Your goal — Write out every line of the material exactly as it appears.

────────────────────

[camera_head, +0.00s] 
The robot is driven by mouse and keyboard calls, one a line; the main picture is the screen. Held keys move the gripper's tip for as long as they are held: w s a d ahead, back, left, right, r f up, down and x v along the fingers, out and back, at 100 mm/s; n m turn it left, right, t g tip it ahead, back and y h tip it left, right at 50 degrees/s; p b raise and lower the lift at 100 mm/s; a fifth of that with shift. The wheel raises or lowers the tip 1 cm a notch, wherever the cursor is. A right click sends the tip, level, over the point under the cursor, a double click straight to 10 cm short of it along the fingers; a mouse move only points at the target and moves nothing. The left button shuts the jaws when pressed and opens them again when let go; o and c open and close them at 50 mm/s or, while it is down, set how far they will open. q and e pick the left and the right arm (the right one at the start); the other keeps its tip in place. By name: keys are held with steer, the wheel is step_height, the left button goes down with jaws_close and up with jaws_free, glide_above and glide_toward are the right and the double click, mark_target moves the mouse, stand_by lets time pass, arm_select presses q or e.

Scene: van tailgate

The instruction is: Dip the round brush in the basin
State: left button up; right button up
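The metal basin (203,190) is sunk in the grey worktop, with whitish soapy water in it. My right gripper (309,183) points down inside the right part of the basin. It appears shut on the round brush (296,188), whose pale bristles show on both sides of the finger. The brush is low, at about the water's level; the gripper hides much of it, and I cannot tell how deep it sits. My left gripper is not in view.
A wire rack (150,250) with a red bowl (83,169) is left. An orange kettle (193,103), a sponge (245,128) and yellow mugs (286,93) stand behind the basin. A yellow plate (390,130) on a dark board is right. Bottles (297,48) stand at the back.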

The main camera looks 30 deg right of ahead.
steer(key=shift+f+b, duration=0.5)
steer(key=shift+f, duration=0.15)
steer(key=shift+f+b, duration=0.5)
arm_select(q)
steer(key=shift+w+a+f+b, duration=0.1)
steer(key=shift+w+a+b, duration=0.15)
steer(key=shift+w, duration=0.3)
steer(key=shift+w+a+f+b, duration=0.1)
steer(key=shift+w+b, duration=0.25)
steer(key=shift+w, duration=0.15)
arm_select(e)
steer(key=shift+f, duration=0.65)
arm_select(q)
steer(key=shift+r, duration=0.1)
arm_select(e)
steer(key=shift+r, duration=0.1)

────────────────────

Answer below —
[camera_head, +0.00s] 
The robot is driven by mouse and keyboard calls, one a line; the main picture is the screen. Held keys move the gripper's tip for as long as they are held: w s a d ahead, back, left, right, r f up, down and x v along the fingers, out and back, at 100 mm/s; n m turn it left, right, t g tip it ahead, back and y h tip it left, right at 50 degrees/s; p b raise and lower the lift at 100 mm/s; a fifth of that with shift. The wheel raises or lowers the tip 1 cm a notch, wherever the cursor is. A right click sends the tip, level, over the point under the cursor, a double click straight to 10 cm short of it along the fingers; a mouse move only points at the target and moves nothing. The left button shuts the jaws when pressed and opens them again when let go; o and c open and close them at 50 mm/s or, while it is down, set how far they will open. q and e pick the left and the right arm (the right one at the start); the other keeps its tip in place. By name: keys are held with steer, the wheel is step_height, the left button goes down with jaws_close and up with jaws_free, glide_above and glide_toward are the right and the double click, mark_target moves the mouse, stand_by lets time pass, arm_select presses q or e.

Scene: van tailgate

The instruction is: Dip the round brush in the basin
State: left button up; right button up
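The metal basin (203,190) is sunk in the grey worktop, with whitish soapy water in it. My right gripper (309,183) points down inside the right part of the basin. It appears shut on the round brush (296,188), whose pale bristles show on both sides of the finger. The brush is low, at about the water's level; the gripper hides much of it, and I cannot tell how deep it sits. My left gripper is not in view.
A wire rack (150,250) with a red bowl (83,169) is left. An orange kettle (193,103), a sponge (245,128) and yellow mugs (286,93) stand behind the basin. A yellow plate (390,130) on a dark board is right. Bottles (297,48) stand at the back.

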The main camera looks 30 deg right of ahead.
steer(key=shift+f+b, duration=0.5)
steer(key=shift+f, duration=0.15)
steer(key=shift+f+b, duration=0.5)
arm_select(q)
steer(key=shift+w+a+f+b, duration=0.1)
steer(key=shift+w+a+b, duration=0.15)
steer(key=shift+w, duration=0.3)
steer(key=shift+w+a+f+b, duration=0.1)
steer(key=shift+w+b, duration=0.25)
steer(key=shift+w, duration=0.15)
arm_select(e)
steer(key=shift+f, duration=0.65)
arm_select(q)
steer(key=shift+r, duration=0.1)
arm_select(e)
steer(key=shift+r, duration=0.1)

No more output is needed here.